→ **WHAT YOU WILL DO**:
Copy out all the lines where "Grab" shows up.

begin

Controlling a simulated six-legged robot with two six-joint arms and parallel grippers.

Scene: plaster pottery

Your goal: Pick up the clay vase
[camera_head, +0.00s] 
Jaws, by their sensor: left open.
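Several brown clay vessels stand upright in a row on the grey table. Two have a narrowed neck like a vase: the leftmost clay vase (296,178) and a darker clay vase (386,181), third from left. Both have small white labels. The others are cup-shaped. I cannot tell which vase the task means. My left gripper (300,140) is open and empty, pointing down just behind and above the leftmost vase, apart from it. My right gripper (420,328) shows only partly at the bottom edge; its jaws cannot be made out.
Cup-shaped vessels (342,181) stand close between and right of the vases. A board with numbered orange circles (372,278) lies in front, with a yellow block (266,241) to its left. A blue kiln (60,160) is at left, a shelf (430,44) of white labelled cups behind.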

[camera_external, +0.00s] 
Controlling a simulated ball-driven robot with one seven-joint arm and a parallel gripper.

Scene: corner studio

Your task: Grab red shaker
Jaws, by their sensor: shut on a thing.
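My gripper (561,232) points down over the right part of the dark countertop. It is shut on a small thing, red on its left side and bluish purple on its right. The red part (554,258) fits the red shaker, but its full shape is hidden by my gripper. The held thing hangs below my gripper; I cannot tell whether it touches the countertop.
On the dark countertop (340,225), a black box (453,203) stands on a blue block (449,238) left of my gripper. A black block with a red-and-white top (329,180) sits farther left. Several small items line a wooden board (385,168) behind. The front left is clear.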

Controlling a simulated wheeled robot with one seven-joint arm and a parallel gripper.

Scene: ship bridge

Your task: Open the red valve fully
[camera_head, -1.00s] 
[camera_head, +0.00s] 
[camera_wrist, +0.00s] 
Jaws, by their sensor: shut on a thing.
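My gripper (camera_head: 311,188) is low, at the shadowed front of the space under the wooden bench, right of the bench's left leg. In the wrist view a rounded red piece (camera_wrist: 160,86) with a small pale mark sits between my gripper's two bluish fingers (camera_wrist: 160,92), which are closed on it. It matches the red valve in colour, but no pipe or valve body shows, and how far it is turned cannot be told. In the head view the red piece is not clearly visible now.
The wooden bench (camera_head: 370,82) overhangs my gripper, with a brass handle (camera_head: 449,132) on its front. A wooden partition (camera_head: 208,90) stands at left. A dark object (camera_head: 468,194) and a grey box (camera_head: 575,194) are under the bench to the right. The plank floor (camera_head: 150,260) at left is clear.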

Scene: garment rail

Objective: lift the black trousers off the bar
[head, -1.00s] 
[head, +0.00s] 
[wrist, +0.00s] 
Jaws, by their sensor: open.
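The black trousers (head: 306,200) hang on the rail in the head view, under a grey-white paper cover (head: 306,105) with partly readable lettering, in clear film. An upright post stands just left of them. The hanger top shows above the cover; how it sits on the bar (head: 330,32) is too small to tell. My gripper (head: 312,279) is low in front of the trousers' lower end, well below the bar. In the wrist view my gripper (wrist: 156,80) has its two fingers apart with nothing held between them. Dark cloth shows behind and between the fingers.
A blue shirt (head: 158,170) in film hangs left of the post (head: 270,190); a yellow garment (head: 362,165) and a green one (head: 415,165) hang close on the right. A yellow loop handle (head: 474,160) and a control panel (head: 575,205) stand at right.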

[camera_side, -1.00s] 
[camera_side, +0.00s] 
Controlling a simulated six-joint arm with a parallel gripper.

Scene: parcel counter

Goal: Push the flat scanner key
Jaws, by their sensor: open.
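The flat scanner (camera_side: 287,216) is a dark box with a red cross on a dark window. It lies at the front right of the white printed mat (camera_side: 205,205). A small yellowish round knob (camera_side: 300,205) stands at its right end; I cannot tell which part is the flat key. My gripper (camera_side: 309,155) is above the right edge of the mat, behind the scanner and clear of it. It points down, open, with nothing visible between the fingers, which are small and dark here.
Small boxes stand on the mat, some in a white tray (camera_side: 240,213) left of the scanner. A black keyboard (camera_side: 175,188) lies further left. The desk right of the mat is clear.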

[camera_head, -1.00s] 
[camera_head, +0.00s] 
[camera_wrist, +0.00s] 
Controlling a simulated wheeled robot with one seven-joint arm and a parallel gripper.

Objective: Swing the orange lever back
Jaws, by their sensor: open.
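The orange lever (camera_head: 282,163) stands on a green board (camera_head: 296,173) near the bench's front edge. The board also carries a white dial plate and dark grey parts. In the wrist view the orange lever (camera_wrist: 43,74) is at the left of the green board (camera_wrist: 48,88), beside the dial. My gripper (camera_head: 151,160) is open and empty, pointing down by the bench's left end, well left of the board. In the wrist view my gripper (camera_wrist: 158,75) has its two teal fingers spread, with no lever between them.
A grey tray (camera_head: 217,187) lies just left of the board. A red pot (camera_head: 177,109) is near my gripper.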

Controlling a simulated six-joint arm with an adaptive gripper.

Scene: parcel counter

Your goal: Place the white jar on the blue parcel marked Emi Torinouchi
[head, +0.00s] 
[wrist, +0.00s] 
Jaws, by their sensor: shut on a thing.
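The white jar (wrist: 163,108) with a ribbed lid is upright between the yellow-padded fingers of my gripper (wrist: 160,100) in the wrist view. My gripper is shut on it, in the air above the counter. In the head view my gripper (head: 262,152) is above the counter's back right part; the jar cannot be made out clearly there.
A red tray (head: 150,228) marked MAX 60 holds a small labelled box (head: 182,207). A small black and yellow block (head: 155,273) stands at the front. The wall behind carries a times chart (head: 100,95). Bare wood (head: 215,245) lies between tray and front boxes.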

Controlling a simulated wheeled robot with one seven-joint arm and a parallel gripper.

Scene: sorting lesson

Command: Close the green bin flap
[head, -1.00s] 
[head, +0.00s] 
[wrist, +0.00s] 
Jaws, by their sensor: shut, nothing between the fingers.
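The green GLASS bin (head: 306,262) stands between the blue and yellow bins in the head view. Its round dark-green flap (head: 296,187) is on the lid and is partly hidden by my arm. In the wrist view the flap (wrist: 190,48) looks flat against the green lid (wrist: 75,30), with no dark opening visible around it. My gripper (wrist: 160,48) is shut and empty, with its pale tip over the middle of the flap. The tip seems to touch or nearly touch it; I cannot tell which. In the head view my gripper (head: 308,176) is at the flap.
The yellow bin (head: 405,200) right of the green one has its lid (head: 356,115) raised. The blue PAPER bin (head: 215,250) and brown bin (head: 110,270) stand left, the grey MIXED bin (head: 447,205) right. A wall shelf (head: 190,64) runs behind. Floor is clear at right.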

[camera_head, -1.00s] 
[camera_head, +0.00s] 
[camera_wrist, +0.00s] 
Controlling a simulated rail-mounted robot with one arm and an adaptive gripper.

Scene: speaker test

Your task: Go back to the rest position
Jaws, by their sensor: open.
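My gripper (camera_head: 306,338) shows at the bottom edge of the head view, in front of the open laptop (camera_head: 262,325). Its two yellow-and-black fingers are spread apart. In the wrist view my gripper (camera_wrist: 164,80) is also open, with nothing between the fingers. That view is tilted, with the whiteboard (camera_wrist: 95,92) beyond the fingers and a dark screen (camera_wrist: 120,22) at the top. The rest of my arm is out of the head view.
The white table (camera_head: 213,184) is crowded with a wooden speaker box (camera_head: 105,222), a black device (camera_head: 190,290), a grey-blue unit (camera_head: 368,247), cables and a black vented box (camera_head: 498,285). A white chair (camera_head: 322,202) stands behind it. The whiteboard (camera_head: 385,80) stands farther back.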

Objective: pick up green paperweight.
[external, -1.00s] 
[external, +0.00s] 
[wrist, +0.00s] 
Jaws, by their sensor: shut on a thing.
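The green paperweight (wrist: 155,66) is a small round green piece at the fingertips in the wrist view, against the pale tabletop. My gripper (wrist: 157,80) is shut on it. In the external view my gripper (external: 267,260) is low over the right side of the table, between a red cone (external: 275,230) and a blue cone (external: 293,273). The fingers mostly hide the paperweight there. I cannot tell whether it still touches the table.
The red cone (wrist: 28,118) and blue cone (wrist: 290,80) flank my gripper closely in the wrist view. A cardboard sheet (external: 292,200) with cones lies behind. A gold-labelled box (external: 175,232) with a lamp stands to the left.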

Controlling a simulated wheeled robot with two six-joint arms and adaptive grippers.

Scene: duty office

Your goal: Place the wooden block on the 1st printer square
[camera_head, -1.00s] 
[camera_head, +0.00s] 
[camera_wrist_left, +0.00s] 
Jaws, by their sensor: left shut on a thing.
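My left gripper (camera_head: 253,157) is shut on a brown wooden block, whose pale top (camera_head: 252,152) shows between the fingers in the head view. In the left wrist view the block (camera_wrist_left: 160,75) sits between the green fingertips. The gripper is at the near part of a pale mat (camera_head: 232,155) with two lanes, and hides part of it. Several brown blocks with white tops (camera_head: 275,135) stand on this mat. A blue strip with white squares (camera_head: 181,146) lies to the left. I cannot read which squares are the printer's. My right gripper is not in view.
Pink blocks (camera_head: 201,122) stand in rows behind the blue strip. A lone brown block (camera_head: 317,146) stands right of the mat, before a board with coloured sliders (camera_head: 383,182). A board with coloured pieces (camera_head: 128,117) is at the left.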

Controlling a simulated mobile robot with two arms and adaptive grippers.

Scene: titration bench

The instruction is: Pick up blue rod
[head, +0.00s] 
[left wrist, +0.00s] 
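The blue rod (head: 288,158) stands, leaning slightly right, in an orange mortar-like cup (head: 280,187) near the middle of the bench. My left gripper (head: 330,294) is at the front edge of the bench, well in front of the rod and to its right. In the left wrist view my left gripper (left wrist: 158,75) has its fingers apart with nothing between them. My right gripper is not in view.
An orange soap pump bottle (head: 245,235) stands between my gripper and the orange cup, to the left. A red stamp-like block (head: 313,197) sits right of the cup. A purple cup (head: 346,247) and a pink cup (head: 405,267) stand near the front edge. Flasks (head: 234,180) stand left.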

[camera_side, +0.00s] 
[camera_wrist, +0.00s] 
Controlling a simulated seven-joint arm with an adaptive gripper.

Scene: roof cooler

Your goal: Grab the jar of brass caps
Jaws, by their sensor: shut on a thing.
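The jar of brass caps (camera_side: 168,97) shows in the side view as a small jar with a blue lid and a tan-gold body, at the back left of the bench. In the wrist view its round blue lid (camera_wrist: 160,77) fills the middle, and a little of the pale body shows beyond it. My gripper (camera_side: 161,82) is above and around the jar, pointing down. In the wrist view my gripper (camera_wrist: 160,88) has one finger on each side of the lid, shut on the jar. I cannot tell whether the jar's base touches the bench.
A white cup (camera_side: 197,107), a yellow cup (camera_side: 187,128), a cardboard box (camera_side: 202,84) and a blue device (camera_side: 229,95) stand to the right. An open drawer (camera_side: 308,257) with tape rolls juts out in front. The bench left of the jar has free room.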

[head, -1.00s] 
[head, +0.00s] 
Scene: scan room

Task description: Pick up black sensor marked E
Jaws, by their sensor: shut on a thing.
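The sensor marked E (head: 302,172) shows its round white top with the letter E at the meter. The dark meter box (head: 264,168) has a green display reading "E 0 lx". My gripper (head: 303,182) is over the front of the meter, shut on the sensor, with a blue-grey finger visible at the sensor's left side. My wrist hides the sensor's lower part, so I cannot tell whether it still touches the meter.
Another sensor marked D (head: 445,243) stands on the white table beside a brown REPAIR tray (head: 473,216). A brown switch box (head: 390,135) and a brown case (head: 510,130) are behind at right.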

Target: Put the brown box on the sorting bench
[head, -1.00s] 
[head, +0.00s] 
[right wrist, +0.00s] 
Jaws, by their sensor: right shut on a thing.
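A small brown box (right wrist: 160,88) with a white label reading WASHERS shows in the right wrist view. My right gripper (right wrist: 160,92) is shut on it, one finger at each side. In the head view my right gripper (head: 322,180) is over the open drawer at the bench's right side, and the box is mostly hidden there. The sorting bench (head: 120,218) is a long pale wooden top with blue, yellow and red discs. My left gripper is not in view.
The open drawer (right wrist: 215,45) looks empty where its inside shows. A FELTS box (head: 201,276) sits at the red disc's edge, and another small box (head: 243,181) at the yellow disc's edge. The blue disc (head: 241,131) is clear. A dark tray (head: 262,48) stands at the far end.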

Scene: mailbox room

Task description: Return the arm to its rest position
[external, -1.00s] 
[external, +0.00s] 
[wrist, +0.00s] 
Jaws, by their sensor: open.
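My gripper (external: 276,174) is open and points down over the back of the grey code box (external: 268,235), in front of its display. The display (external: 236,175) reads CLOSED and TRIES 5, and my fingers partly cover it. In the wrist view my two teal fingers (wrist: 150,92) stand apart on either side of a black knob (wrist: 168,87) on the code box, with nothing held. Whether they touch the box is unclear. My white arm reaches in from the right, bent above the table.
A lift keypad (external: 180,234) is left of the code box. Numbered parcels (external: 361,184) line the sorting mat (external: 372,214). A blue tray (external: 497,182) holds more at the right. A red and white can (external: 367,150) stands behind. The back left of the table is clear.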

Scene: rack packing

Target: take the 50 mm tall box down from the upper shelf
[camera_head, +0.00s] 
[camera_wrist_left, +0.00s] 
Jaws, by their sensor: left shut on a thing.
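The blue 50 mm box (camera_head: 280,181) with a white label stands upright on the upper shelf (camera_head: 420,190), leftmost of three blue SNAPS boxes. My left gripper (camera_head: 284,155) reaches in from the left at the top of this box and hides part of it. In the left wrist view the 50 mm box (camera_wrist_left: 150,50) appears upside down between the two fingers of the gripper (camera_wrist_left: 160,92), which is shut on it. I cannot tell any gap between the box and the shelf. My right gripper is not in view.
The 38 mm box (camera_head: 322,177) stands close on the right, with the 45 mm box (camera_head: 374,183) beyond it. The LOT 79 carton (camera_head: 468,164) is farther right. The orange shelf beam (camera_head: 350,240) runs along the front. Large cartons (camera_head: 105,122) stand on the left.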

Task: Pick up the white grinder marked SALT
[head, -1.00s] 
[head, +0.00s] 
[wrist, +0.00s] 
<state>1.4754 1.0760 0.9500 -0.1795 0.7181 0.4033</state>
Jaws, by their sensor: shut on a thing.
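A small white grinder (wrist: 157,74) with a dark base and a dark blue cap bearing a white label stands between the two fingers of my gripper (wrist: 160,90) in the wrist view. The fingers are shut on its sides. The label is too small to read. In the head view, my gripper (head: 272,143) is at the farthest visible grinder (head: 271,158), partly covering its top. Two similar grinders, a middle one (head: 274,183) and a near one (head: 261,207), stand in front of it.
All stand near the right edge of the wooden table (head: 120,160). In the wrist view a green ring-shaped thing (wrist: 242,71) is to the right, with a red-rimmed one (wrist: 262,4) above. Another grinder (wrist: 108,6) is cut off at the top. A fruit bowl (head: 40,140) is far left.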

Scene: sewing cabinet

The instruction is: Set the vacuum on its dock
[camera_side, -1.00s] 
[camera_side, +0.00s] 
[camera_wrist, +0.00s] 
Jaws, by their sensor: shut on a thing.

end

→ **RESULT OF THE EXERCISE**:
Your task: Grab red shaker
Your goal: Grab the jar of brass caps

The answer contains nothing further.